**Instructions to follow:**
Below is a listing to write out in full, exactly as given, without its pictures.

▬▬▬▬▬▬▬▬▬▬

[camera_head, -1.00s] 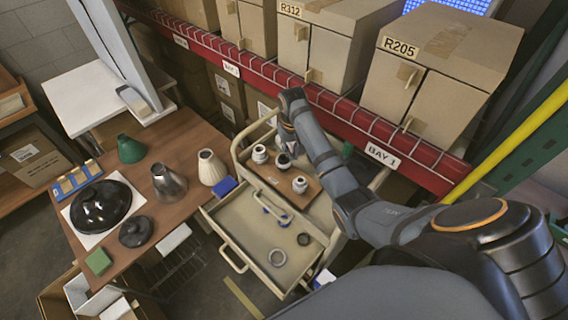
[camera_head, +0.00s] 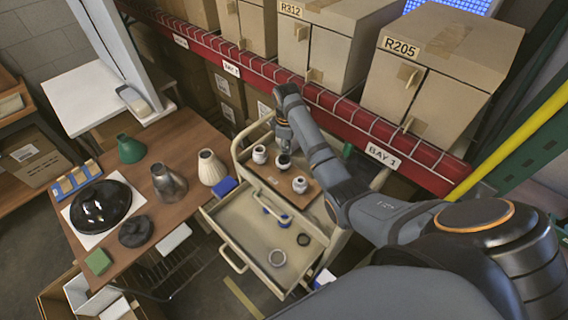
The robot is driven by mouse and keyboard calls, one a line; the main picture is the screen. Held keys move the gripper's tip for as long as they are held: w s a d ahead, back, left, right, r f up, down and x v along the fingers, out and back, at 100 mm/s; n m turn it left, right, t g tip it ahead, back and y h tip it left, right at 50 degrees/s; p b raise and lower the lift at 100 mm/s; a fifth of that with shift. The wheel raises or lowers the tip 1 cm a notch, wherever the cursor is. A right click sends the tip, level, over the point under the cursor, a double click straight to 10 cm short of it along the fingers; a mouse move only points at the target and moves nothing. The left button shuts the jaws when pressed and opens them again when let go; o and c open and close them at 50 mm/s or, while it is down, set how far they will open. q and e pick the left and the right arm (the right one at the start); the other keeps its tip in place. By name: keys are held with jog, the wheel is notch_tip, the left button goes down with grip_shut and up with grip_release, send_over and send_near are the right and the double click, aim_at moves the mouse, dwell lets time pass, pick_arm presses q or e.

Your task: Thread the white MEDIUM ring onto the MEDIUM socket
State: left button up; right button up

▬▬▬▬▬▬▬▬▬▬

**Task solution:**
[camera_head, -1.00s] 
[camera_head, +0.00s] 
The robot is driven by mouse and keyboard calls, one a line; the main picture is the screen. Held keys move the gripper's tip for as long as they are held: w s a d ahead, back, left, right, r f up, down and x v along the fingers, out and back, at 100 mm/s; n m turn it left, right, t g tip it ahead, back and y h tip it left, right at 50 degrees/s; p b raise and lower the lift at 100 mm/s; a fifth of that with shift. The wheel raises or lowers the tip 1 cm a notch, wherever the cursor is. A right click sends the tip, level, over the point under the cursor, a double click straight to 10 cm short of it along the fingers; a mouse move only points at the target and moves nothing. The left button shuts the jaws when pressed and opens them again when let go; o and c open and close them at 50 mm/s or, while it is down, set how far they will open. q and e pick the left and the right arm (the right one at the start); the other keeps its tip in place. By name: keys are held with jog, the wheel is notch_tip, the left button goes down with grip_shut and up with grip_release, send_over and send_near are the right and the double click, aim_at moves the mouse, dwell lets time pass, pick_arm presses q or e.

Your task: Thread the white MEDIUM ring onto the MEDIUM socket
State: left button up; right button up

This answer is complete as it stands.